→ **Your task**
Return each line of the data below exactly, omitting any pictures.

→ **Dataset records**

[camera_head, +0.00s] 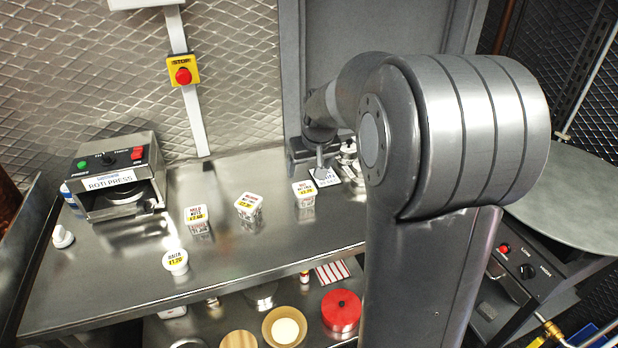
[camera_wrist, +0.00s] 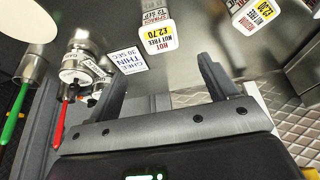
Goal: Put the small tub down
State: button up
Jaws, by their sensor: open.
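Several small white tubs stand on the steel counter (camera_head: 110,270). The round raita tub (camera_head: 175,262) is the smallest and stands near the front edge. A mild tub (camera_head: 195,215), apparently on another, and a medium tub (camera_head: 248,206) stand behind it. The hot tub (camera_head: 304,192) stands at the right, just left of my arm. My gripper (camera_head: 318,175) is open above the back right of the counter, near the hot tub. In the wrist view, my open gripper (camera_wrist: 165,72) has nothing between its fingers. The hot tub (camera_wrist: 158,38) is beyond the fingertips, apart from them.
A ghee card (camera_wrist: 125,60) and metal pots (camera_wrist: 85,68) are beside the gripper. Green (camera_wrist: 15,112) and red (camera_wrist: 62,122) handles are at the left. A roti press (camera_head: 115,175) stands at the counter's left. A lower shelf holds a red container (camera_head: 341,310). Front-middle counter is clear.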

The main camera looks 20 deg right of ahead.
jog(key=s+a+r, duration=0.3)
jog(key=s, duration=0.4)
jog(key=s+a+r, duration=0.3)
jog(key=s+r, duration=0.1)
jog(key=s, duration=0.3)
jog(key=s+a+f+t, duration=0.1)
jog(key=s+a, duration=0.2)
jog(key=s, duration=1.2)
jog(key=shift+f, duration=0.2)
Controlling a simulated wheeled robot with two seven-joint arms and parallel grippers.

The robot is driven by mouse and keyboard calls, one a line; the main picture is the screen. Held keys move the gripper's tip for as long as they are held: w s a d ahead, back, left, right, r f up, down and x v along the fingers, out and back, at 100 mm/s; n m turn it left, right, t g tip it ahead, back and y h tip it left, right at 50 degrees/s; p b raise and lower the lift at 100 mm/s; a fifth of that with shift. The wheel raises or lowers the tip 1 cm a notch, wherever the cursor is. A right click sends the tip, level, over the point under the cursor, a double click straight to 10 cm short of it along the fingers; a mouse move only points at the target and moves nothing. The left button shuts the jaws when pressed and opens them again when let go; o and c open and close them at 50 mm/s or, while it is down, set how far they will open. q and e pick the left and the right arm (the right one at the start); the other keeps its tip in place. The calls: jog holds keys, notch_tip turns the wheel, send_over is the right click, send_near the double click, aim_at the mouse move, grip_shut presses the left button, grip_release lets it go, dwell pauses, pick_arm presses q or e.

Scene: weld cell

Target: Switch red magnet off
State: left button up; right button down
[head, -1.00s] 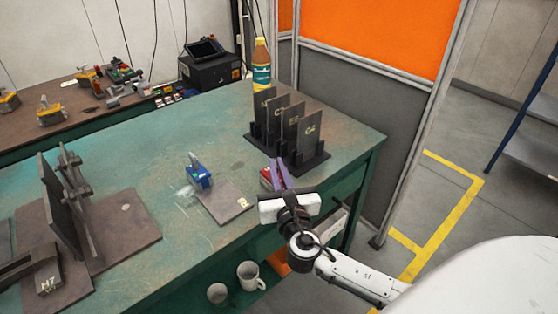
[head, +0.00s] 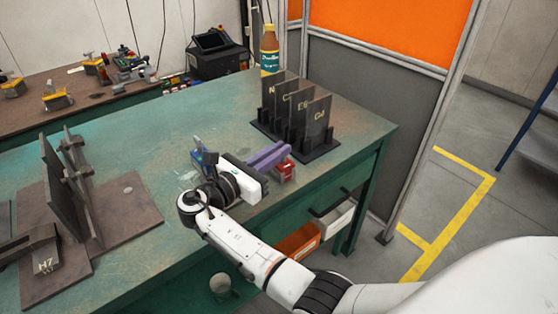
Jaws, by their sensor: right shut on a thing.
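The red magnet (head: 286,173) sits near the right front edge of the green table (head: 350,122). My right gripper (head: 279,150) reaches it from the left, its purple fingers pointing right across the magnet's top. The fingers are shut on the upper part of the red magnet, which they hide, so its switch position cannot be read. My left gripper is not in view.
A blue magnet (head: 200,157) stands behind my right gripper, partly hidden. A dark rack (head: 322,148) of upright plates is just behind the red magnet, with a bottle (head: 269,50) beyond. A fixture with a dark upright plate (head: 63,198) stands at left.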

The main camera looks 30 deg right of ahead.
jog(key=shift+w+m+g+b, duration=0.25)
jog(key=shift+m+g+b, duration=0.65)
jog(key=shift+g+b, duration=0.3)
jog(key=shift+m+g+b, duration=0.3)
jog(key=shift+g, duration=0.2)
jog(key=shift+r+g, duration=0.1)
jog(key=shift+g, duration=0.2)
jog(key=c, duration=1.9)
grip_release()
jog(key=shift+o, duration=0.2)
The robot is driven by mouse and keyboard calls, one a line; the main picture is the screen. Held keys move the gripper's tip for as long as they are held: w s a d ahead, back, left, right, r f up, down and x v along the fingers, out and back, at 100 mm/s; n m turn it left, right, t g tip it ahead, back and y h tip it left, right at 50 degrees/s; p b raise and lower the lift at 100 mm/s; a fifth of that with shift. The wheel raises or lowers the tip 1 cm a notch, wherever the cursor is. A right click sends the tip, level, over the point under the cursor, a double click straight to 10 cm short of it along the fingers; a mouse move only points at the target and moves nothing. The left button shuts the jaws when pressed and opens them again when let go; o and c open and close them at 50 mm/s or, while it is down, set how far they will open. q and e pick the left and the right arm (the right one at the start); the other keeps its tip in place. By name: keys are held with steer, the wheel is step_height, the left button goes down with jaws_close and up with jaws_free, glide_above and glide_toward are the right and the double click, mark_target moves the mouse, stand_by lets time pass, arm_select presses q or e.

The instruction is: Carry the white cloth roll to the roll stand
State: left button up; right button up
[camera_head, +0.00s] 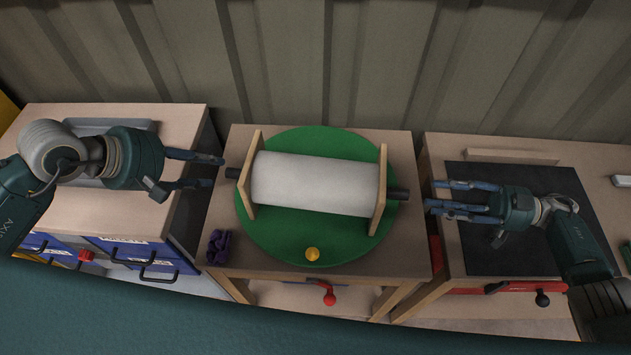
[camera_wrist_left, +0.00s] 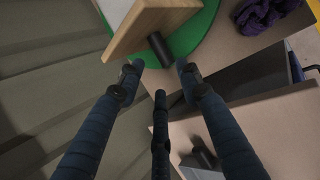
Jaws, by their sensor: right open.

→ **Answer to the exercise**
[camera_head, +0.00s] 
[camera_wrist, +0.00s] 
Goal: Put the small tub down
State: button up
Jaws, by their sensor: open.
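Several small white tubs stand on the steel counter (camera_head: 110,270). The round raita tub (camera_head: 175,262) is the smallest and stands near the front edge. A mild tub (camera_head: 195,215), apparently on another, and a medium tub (camera_head: 248,206) stand behind it. The hot tub (camera_head: 304,192) stands at the right, just left of my arm. My gripper (camera_head: 318,175) is open above the back right of the counter, near the hot tub. In the wrist view, my open gripper (camera_wrist: 165,72) has nothing between its fingers. The hot tub (camera_wrist: 158,38) is beyond the fingertips, apart from them.
A ghee card (camera_wrist: 125,60) and metal pots (camera_wrist: 85,68) are beside the gripper. Green (camera_wrist: 15,112) and red (camera_wrist: 62,122) handles are at the left. A roti press (camera_head: 115,175) stands at the counter's left. A lower shelf holds a red container (camera_head: 341,310). Front-middle counter is clear.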

The main camera looks 20 deg right of ahead.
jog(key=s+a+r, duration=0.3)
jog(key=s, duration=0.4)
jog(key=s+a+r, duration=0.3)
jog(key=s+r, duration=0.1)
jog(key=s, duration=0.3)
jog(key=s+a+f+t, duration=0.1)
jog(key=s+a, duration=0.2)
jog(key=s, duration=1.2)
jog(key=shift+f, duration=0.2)
Controlling a simulated wheeled robot with two seven-joint arms and parallel grippers.

The robot is driven by mouse and keyboard calls, one a line; the main picture is the screen. Held keys move the gripper's tip for as long as they are held: w s a d ahead, back, left, right, r f up, down and x v along the fingers, out and back, at 100 mm/s; n m turn it left, right, t g tip it ahead, back and y h tip it left, right at 50 degrees/s; p b raise and lower the lift at 100 mm/s; a fifth of that with shift. The wheel raises or lowers the tip 1 cm a notch, wherever the cursor is. A right click sends the tip, level, over the point under the cursor, a double click straight to 10 cm short of it along the fingers; a mouse move only points at the target and moves nothing. The left button shuts the jaws when pressed and opens them again when let go; o and c open and close them at 50 mm/s or, while it is down, set how far they will open. q and e pick the left and the right arm (the right one at the start); the other keeps its tip in place. The calls: jog holds keys, notch_tip turns the wheel, send_over is the right click, send_near the double click, aim_at the mouse move, grip_shut presses the left button, grip_release lets it go, dwell pauses, pick_arm presses q or e.

Scene: weld cell

Target: Switch red magnet off
State: left button up; right button down
[head, -1.00s] 
[head, +0.00s] 
Jaws, by their sensor: right shut on a thing.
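The red magnet (head: 286,173) sits near the right front edge of the green table (head: 350,122). My right gripper (head: 279,150) reaches it from the left, its purple fingers pointing right across the magnet's top. The fingers are shut on the upper part of the red magnet, which they hide, so its switch position cannot be read. My left gripper is not in view.
A blue magnet (head: 200,157) stands behind my right gripper, partly hidden. A dark rack (head: 322,148) of upright plates is just behind the red magnet, with a bottle (head: 269,50) beyond. A fixture with a dark upright plate (head: 63,198) stands at left.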

The main camera looks 30 deg right of ahead.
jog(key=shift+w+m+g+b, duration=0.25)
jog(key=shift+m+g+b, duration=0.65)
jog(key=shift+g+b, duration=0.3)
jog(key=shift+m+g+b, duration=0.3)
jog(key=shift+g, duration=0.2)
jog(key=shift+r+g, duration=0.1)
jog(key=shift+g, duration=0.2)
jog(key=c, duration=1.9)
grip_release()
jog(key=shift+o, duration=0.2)
The robot is driven by mouse and keyboard calls, one a line; the main picture is the screen. Held keys move the gripper's tip for as long as they are held: w s a d ahead, back, left, right, r f up, down and x v along the fingers, out and back, at 100 mm/s; n m turn it left, right, t g tip it ahead, back and y h tip it left, right at 50 degrees/s; p b raise and lower the lift at 100 mm/s; a fifth of that with shift. The wheel raises or lowers the tip 1 cm a notch, wherever the cursor is. A right click sends the tip, level, over the point under the cursor, a double click straight to 10 cm short of it along the fingers; a mouse move only points at the target and moves nothing. The left button shuts the jaws when pressed and opens them again when let go; o and c open and close them at 50 mm/s or, while it is down, set how far they will open. q and e pick the left and the right arm (the right one at the start); the other keeps its tip in place. By name: keys are held with steer, the wheel is step_height, the left button goes down with jaws_close and up with jaws_free, glide_above and glide_toward are the right and the double click, mark_target moves the mouse, stand_by lets time pass, arm_select presses q or e.

The instruction is: Carry the white cloth roll to the roll stand
State: left button up; right button up
[camera_head, +0.00s] 
[camera_wrist_left, +0.00s] 
Jaws, by their sensor: right open.

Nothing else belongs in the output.